Im März 1945 standen die Alliierten im Westen am Rhein, die Rote Armee im Osten an der Oder – weniger als 100 Kilometer vor Berlin. In den Monaten zuvor hatte die Wehrmacht auf ihrem Rückzug aus den besetzten Gebieten zahlreiche Industrie-, Verkehrs- und Versorgungsanlagen zerstört. Um den Vormarsch der feindlichen Streitkräfte zu behindern und ihnen keine Ressourcen zu überlassen, sprengten die Deutschen Brücken, zerstörten Gleise und brannten Felder, Dörfer und Städte nieder.

Diese Zerstörungsmaßnahmen waren Teil einer „Verbrannte-Erde“-Taktik, ab 1943 „ARLZ-Maßnahmen“ (Auflockerung, Räumung, Lähmung, Zerstörung) genannt.
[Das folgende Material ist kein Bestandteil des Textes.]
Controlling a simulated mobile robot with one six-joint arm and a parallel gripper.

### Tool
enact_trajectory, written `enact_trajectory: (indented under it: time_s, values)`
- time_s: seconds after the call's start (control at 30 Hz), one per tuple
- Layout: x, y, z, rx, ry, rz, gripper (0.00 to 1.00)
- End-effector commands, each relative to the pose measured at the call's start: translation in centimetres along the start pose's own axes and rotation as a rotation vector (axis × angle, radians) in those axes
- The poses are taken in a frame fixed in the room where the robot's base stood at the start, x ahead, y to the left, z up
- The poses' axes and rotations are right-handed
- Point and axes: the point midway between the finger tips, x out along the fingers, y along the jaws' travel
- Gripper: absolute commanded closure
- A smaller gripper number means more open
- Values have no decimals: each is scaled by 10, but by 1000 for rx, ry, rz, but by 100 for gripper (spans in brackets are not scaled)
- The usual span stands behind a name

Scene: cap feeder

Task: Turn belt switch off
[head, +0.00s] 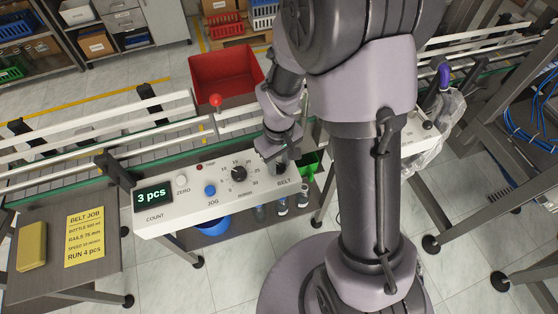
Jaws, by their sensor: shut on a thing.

Die Wehrmacht wendete sie vor allem in Osteuropa, in geringerem Ausmaß aber auch in anderen Ländern, wie Frankreich oder Italien, an.

Der „Nero-Befehl“

Am 19. März 1945 gipfelten die „ARLZ-Maßnahmen“ in einem Erlass Hitlers, der die Zerstörungen auf das Reichsgebiet ausdehnte: dem Befehl über „Zerstörungsmaßnahmen im Reichsgebiet“ (auch „Verbrannte-Erde-Befehl“ oder „Nero-Befehl“).

Der Begriff „Nero-Befehl“ geht auf den bereits in der Antike geäußerten Vorwurf zurück, der römische Kaiser habe 64 n. Chr. Rom anzünden lassen, um ein gewaltiges Palastbauprojekt umsetzen zu können. Moderne Historikerinnen und Historiker zweifeln diese Theorie aber an.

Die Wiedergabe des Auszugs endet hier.